• [Given material]
***

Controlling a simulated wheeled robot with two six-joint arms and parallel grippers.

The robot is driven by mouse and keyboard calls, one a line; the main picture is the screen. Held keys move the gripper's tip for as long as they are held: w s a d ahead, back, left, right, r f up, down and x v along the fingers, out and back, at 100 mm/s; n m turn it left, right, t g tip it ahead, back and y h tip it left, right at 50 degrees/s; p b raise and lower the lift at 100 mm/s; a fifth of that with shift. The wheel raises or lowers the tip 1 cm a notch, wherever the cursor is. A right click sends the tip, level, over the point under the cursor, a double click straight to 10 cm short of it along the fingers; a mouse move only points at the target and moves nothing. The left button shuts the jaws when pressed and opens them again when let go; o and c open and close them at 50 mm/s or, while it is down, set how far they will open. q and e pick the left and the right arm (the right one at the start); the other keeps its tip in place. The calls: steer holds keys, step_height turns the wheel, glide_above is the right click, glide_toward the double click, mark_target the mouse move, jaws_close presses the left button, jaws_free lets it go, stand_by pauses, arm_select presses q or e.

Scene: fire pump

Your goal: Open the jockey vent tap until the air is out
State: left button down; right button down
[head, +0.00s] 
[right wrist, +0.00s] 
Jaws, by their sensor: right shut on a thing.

***

• [Given task]
From the line containing "Scene: fire pump" through the closing line of the material above, return every line exactly and omit all others.

• [Exercise solution]
Scene: fire pump

Your goal: Open the jockey vent tap until the air is out
State: left button down; right button down
[head, +0.00s] 
[right wrist, +0.00s] 
Jaws, by their sensor: right shut on a thing.

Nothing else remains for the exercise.